Dealing with the here and now, while planning for the future

Dealing with the here and now, while planning for the future

Why did John and Becky contact us?

John and Becky are both in their late 40s and have two dependent children; a daughter aged 13 and a son who is nine.

They approached us as they were concerned that they would be left financially exposed if one of them were to die.

However, as our discussions progressed, we uncovered other issues which equally worried John and Becky.

What did we do?

We started by reviewing the existing Life Cover that John and Becky had. We soon found that with policies taken out at different times, for a variety of reasons, it was all rather disjointed.

We discussed with John and Becky what they would want to happen should one, or both of them die, and how much money would be needed. We then recommended one, single, replacement policy to meet their needs; cancelling the others.

We recommended that the new Life Cover be written into trust to ensure that, should it ever be needed, the lump sum would be paid out to the people who needed it quickly.

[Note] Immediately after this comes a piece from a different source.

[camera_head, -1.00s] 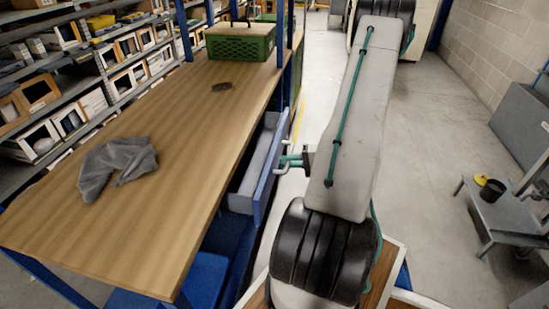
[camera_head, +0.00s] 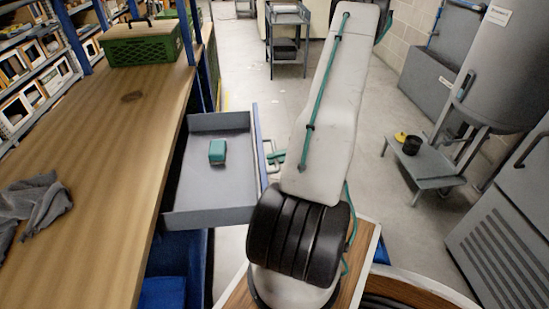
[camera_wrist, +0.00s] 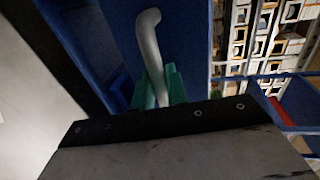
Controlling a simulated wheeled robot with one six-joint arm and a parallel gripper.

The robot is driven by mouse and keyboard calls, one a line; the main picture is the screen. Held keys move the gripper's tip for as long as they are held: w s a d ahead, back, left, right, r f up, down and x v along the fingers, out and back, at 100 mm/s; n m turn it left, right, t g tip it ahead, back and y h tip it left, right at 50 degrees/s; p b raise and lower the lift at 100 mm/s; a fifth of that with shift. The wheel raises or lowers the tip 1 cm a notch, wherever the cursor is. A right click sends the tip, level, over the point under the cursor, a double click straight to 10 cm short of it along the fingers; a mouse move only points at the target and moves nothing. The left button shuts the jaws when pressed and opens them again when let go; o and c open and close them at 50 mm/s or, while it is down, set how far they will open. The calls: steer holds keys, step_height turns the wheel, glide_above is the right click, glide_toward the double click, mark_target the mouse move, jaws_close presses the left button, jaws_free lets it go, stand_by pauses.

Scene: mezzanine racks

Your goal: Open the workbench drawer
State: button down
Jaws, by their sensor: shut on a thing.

This also helped to avoid the possibility of the money being subject to Inheritance Tax (IHT).

Having dealt with this concern, we then started to discuss their long-term financial future. It soon became apparent that neither John or Becky had given much thought to their retirement. Consequently, they were spending too much now, potentially leaving them unable to retire, as they wished to do, in the future.

We therefore reviewed their existing pensions and recommended that changes be made to improve their retirement prospects. This means John and Becky needed to strike a better balance between their current, day-to-day spending, and how much they were allocating for the future. Something they were very happy to do.

How did John and Becky benefit from receiving independent financial advice?

Firstly, our advice will put the right amount of money, in the right hands, should either of them die while they still have financially dependent children.

Their longer-term retirement plans, previously neglected, are now back on track and with further work, via our annual reviews, a retirement on their terms is achievable.

The Financial Conduct Authority does not regulate Inheritance Tax Planning or Trust Advice.

A pension is a long-term investment not normally accessible until 55 (57 from April 2028). The fund value may fluctuate and can go down, which would have an impact on the level of pension benefits available

Life Assurance plans typically have no cash in value at any time and cover will cease at the end of term. If premiums stop, then cover will lapse.